Iranian officials estimate that more than $100 billion in assets remain inaccessible because of sanctions, banking restrictions and legal disputes that have accumulated over decades. Not all of that money would necessarily become available even in the event of an agreement, as some assets remain tied up in court cases and other restrictions unrelated to sanctions.

Iranian Parliament Speaker Mohammad Bagher Ghalibaf recently traveled to Qatar, where discussions reportedly touched on the release of frozen Iranian funds.

Saeed Ajorlou, a member of the media team accompanying Iran's negotiating delegation, said in a televised interview on June 2 that the talks had been successful. He stated that once a framework agreement receives final approval, a portion of Iran's blocked assets should become available to the Central Bank of Iran in a manner that could not easily be reversed.

He also indicated that Tehran is seeking guarantees that access to the funds will continue and has linked the release of assets to the implementation of any future agreement.

Why the funds matter

A large share of Iran's blocked assets consists of oil revenues accumulated in foreign banks after the United States withdrew from the 2015 nuclear agreement in 2018 and reimposed sweeping sanctions.

Secondary sanctions made it difficult for countries purchasing Iranian oil to transfer payments directly to Tehran, causing substantial sums to accumulate in overseas accounts.

Economists say that even partial access to these resources could provide a significant boost to Iran's economy.

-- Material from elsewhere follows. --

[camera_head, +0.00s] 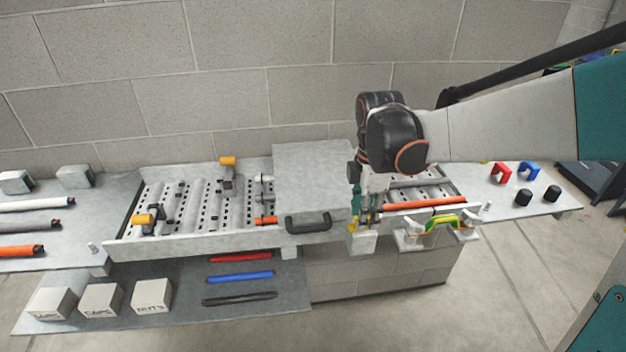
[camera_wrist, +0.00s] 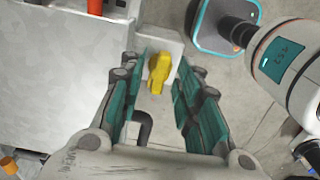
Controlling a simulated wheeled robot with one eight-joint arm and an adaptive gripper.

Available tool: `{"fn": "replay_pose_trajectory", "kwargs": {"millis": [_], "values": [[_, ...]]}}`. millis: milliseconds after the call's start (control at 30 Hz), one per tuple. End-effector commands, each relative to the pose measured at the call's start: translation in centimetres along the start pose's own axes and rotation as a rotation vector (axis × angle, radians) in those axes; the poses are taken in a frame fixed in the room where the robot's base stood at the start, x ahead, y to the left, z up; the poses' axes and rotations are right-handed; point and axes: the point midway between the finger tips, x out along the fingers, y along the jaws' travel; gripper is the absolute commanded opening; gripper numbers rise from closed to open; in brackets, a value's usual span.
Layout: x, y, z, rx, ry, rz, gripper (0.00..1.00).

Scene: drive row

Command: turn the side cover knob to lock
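The yellow side cover knob (camera_wrist: 158,72) sits on a small pale grey block (camera_wrist: 165,44) in the wrist view. In the head view the knob (camera_head: 352,226) shows only in part behind my fingers, above the block (camera_head: 362,243) at the front edge of the cover. The grey cover (camera_head: 315,175) is a closed box with a black handle. My gripper (camera_head: 362,208) points down over the knob. In the wrist view my gripper (camera_wrist: 161,82) is open, with one teal finger on each side of the knob and gaps showing. Whether its tips reach the knob's depth is unclear.
The black handle (camera_head: 308,223) projects just left of the knob. A yellow-green handled part (camera_head: 440,224) stands close on the right. An orange rod (camera_head: 425,203) lies on the conveyor behind it. A lower shelf (camera_head: 190,300) carries labelled boxes and coloured rods.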

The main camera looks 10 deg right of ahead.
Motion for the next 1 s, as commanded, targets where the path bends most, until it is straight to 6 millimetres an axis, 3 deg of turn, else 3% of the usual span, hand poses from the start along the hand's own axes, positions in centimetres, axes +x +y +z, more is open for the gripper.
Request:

One immediate effect would be an increase in the Central Bank's foreign currency reserves, strengthening its ability to manage exchange-rate volatility. Additional funds could also be used to finance infrastructure projects, pay government obligations and support imports of essential goods, industrial equipment, raw materials and technology needed by domestic industries.

South Korea

South Korea once held one of the largest pools of frozen Iranian funds.

Roughly $6 billion in oil revenues accumulated in two South Korean banks before being transferred to accounts in Qatar in 2023 as part of a prisoner-exchange agreement between Tehran and Washington.

Although Iranian officials initially described the funds as released, access has remained subject to significant restrictions and the money has largely remained beyond Tehran's direct control.

Iraq

Iraq represents another major source of Iranian claims.

Much of the money stems from Iraqi purchases of Iranian natural gas and electricity. While neither side has publicly confirmed an exact figure, Iranian officials have repeatedly said that outstanding payments amount to several billion dollars.

Some of these funds have already been used for humanitarian purchases under arrangements approved by the United States. Estimates suggest that Iran could eventually gain access to between $10 billion and $12 billion held in Iraq if restrictions are eased.

China, India and Japan

China and India present a more complicated picture.

Iranian officials often avoid describing funds held in those countries as formally frozen, arguing that mechanisms exist to use at least part of the money for trade and imports.

Nevertheless, transactions remain difficult because banks and intermediaries facilitating such transfers risk exposure to US sanctions.

Iranian estimates place holdings in China in the tens of billions of dollars, while funds in India are believed to total roughly $7 billion.

Japan also holds Iranian funds linked to oil sales. Estimates generally range from $1.5 billion to $3 billion, although the exact amount remains unclear. Japanese authorities have occasionally allowed limited payments for humanitarian imports and Iran's obligations to international organizations, but most of the money remains inaccessible.

Europe

In Europe, Iranian assets are spread across multiple countries and financial institutions. Their status is shaped not only by sanctions but also by legal disputes, court rulings and anti-money-laundering regulations.

Total Iranian assets affected by these issues are estimated at anywhere from several billion dollars to as much as $20 billion.

One of the most prominent disputes involves approximately $1.6 billion to $2 billion connected to accounts belonging to Iran's central bank in Luxembourg. These assets have been tied up in litigation involving efforts by holders of US court judgments to obtain compensation related to terrorism cases.

While the exact amount of Iranian assets that could ultimately be released remains uncertain, access even to a fraction of these funds could strengthen Iran's foreign-exchange reserves, ease pressure on imports and provide the government with a significant financial cushion.

For that reason, frozen assets have become one of the most important economic components of the ongoing negotiations between Tehran and Washington.